Modern art history owes to the Victorians the separation of the arts of the Middle Ages into monumental art forms, which include architecture and its wealth of sculptural and painted decoration, and the so-called "humbler and minor crafts," sometimes conveniently called the applied or decorative arts. Whereas these categories may be misleading because they imply that quality and style are directly related to size, they remain useful rubrics.

It is worth bearing in mind that monumental art from the Middle Ages is best studied in situ at the sites of monasteries, cathedrals, and parish churches scattered throughout Western Europe. At extant buildings such as the largely intact Abbey of Fontenay in Burgundian France the relationship between the ritual of monastic life and art can be more readily understood. Before the great Gothic Cathedrals of Chartres or Notre-Dame the impact of the visionary design of the Gothic church and its architectural innovations becomes clearer. At best, "monumental" works of art available today to collectors are highly fragmentary. They include heads or figures from tympana or facades, capitals from church naves or monastic cloisters, and other ornamental fragments once integral to the structure of the architecture. Not until the High Middle Ages, after about 1300, are independent sculptural figures that once adorned high altars, private chapels, or even homes plentiful. Wall painting survives as another form of monumental art from the Middle Ages, but fragile and ethereal, susceptible to the changes in the weather, often painted over during later remodeling projects, only fragments of wall painting exist in museum collections. The interest of Gothic patrons and artists in the properties of light helps explain the innovations in stained glass during the early Gothic period.

Objects from church treasuries comprise a large category of medieval works of art designed to "enshrine ... the transcendental revelations of the mystery of the liturgy and of the relics." Most of these are composed of precious materials, made out of gold and gemstones, gilt bronze, enamel and sometimes ivory. The more precious the materials the more honor the object bestowed on Christ and the saints.
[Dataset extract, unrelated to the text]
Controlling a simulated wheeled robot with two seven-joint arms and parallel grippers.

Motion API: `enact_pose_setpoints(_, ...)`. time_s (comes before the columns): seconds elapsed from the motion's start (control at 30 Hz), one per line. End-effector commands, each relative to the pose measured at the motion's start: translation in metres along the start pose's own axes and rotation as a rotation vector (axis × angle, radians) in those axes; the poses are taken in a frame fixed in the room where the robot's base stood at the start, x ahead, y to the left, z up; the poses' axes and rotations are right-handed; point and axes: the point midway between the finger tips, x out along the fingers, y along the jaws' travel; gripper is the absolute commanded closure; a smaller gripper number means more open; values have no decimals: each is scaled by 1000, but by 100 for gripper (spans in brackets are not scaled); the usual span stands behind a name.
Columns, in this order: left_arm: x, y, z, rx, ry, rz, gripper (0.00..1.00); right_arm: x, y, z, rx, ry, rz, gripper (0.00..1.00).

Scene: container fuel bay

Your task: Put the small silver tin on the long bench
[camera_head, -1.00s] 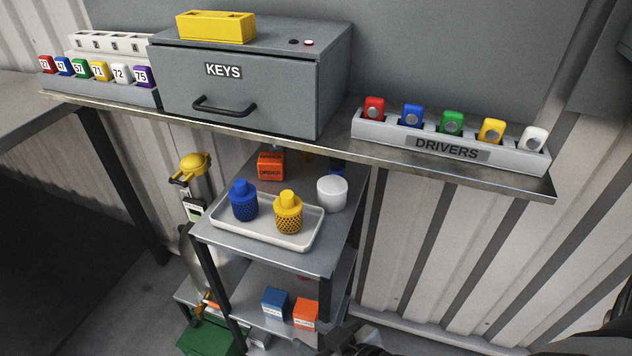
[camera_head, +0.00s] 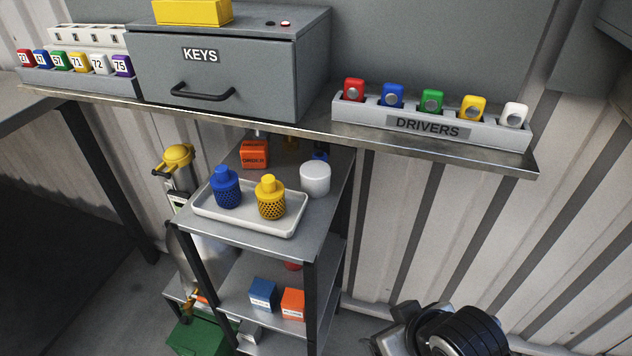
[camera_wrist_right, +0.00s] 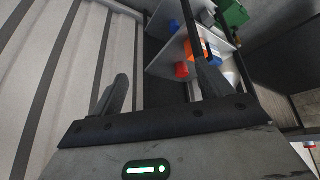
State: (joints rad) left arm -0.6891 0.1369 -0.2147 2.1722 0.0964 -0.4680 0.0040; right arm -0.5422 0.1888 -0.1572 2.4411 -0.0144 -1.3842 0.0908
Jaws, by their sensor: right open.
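A small pale cylinder (camera_head: 315,178), white to light silver, stands upright on the rack's top shelf, right of the tray; I cannot tell if it is the silver tin. A bit of silvery metal (camera_head: 257,133) shows behind an orange box and is mostly hidden. A grey bench top (camera_head: 28,108) lies at the left edge and runs out of view; I cannot tell if it is the long bench. My right arm is low at the right in the head view; its gripper (camera_wrist_right: 156,70) is open and empty in the right wrist view. My left gripper is not in view.
A white tray (camera_head: 286,229) holds blue and yellow perforated bottles. Blue and orange boxes (camera_head: 263,294) sit on the shelf below. A wall shelf (camera_head: 310,133) overhangs the rack's back and bears a keys cabinet (camera_head: 230,75) and a drivers holder (camera_head: 375,117). A green case (camera_head: 195,338) is low down.

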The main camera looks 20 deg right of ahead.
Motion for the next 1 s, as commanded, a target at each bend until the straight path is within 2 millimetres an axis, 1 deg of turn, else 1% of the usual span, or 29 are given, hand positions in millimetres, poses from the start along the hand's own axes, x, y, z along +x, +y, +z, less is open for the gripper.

Medieval reliquaries of all types, chalices, ciboria, pyxis, censors, bishop's croziers, liturgical candlesticks, patens, book covers, and crosses readily fit this group of objects. The artistic importance of such works can partly be gauged from the fact that individual artists signed such works--this in a period of overwhelming anonymity--such as Nicolas of Verdun, Welandus, Master Alpais, and Roger of Helmarshausen.

By the later Middle Ages, the "minor" arts include objects for personal use. Ivory diptychs, writing tablets, boxwood combs, jewelry boxes, ivory belts and buckles, metalwork plates and bowls, these are just a few of the types of works of art that have come down to us from the period.